Story Hours: Fun time even for nonreaders of Mandaue CityBy Cris Evert B. Lato
CEBU CITY—It is a daily challenge for Divina Flores, principal of Mayor A.S. Fortuna Memorial Elementary School (MASFMES) in Barangay Guizo, Mandaue City, to encourage 1,200 pupils to love reading.
“I cannot deny it, we really have nonreaders here. It is difficult to make these children learn, especially when the parents are not supportive,” said Flores, 41, who has been teaching for 20 years.
“When the child cannot read, some parents would say, ‘Ma’am, just drop my child from your class. He is dull anyway.’ I hate it when parents say that,” she said.
When the school head learned about the Inquirer’s read-along program in November last year, Flores didn’t have any second thoughts about participating in the literacy initiative.
She was also ecstatic when she received another letter in June, inviting MASFMES pupils to join “Story Hours,” a reading and literacy project organized by Banilad Town Center, the Inquirer and Basadours, a group of volunteer storytellers.
And she saw how much fun the pupils had on Aug. 25 when the first Story Hours took place. They were also able to mingle with pupils of a private school, Saint Theresa’s College (STC), allowing them to meet new friends and learn from them as well.
“It was then that I was inspired to replicate the storytelling session in our school. A read-along or storytelling session can be a reading intervention and it might just increase the interest of our nonreaders to learn more,” Flores told the Inquirer.
Merinisa Olvido, the school’s guidance counselor who is in charge of the storytelling sessions, said “we are glad that groups like the Inquirer and Basadours are here to spread the love for reading. We really need to entice our children to read, to let them know that reading is cool.”
This month, the school will hold test runs with nonreaders to improve their skills through one-on-one tutorials with teachers. By October, a full-blown storytelling session will be conducted after the flag ceremony every Monday.

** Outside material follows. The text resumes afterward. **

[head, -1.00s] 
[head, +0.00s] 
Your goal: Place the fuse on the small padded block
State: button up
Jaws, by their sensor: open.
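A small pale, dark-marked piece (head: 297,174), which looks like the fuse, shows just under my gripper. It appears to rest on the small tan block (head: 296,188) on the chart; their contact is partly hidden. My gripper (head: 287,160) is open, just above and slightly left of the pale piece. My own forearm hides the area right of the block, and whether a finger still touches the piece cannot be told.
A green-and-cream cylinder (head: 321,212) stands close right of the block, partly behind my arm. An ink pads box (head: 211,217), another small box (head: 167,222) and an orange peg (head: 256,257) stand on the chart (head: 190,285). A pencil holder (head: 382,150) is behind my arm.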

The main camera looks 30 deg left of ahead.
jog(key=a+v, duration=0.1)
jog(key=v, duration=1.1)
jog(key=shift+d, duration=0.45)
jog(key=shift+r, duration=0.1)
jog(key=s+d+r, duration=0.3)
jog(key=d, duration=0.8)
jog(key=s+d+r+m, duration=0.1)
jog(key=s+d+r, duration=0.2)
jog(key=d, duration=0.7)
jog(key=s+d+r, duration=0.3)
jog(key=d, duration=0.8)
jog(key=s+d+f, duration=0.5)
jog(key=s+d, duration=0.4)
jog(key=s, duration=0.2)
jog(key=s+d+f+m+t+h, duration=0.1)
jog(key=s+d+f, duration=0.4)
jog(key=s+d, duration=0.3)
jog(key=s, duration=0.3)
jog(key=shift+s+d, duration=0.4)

Storytelling will be part of the school’s reading intervention, Flores said. It will be implemented on top of the remedial classes and regular meetings with parents of nonreaders.
When she saw MASFMES pupils like John Niño Gonzales having fun while listening to a story, Flores said that sealed her decision to replicate the read-along format.
Throughout the Story Hours program on Aug. 25, John Niño actively participated. He sang his heart out during the singing of the national anthem, “Lupang Hinirang,” joined fellow children in the interactive storytelling and contributed his part in writing a story.
Story Hours is a convergence of three activities rolled into one. It happens every last Saturday of the month and will gather
60 children per session.
“Exposure to a culture of reading encourages pupils to read more. This is what you are doing,” Flores said.
The MASFMES received books from STC pupils, who were advised early on to donate books for their partner public school. This is part of Story Hours’ book drive.
During the story-writing session, children from both STC and MASFMES formed three groups and helped make and write their own literary works.
Ivah Pilones, a Grade 1 teacher of STC, said Story Hours was a perfect opportunity for STC pupils to interact with children from MASFMES.
Adding to the fun was the support of Pages Books, Tutoring Club, Dimsum Break, Thirsty, Gymboree and Hive.
Belen Zanoria, an English supervisor of the Department of Education in Mandaue District, is supportive of the endeavor and is looking forward to replicating the storytelling session in more public schools in the city, according to Flores.
“It will be best if it is not just Guizo that will learn from the read-along example. It is such as big help to be inspired and be assisted to help the pupils read and learn because they are the less privileged ones who need more help,” she said.